Anderson Corollary Based on New Approximation Method for Continuous Interval Systems

• Main Authors: Jagadish Kumar Bokam, Vinay Pratap Singh, Sharada Nandan Raw, Ramesh Devarapalli, Fausto Pedro Garcia Marquez
• Format: Article
• Language: English
• Published: IEEE 2021-01-01
• Series: IEEE Access
• Subjects: Interval systems; Kharitonov polynomials; Markov parameter; time moments; modelling; Routh approximation
• Online Access: https://ieeexplore.ieee.org/document/9366475/

In this research, a new technique is developed for reducing the order of high-order continuous interval systems.
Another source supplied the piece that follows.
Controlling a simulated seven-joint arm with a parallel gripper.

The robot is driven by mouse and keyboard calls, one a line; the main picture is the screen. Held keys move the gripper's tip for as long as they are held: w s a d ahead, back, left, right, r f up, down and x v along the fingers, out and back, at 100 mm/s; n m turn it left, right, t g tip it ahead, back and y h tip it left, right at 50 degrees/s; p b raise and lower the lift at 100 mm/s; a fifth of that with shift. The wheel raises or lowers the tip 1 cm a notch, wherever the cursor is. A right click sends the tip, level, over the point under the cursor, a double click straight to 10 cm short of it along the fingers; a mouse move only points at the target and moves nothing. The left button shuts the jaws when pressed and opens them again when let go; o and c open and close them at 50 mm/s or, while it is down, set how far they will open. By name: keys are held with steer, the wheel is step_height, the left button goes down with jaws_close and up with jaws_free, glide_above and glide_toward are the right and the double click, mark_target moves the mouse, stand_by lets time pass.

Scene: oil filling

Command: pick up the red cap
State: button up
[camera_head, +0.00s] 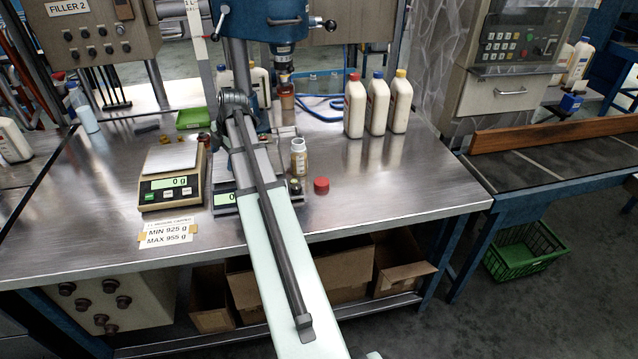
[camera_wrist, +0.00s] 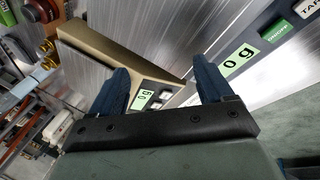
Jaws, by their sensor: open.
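The small red cap (camera_head: 321,185) lies on the steel table in the head view, just right of a small amber bottle (camera_head: 299,158) with a pale top. My arm reaches in from the bottom of the head view, and its far end lies left of the cap. The fingers are hard to make out there. In the wrist view my gripper (camera_wrist: 163,88) shows two dark blue fingers set wide apart with nothing held between them. A scale with a green display shows beyond the fingers. The cap is not visible in the wrist view.
A scale (camera_head: 170,180) stands left of my arm; a second scale (camera_head: 224,198) is partly hidden by it. Several white bottles (camera_head: 377,105) stand behind the cap. A filler head (camera_head: 262,20) hangs above. The table right of the cap is clear to its front edge.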

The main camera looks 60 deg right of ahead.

The model denominator is derived using Anderson corollary and Routh table. Numerator is derived by matching the formulated Markov parameters (MPs) and time moments (TMs). Distinctive features of the proposed approach are: (i) New and simpler expressions for MPs and TMs; (ii) Retaining not only TMs but also MPs while deriving the model; (iii) Minimizing computational complexity while preserving the essential characteristics of system; (iv) Ensuring to produce a stable model for stable system; (v) No need to invert the system transfer function denominator while obtaining the TMs and MPs; and (vi) No need to solve a set of complex interval equations while deriving the model. Two single-input-single-output test cases are considered to illustrate the proposed technique. Comparative analysis is also presented based on the results obtained. The simplicity and effectiveness of the proposed technique are established from the simulation outcomes achieved.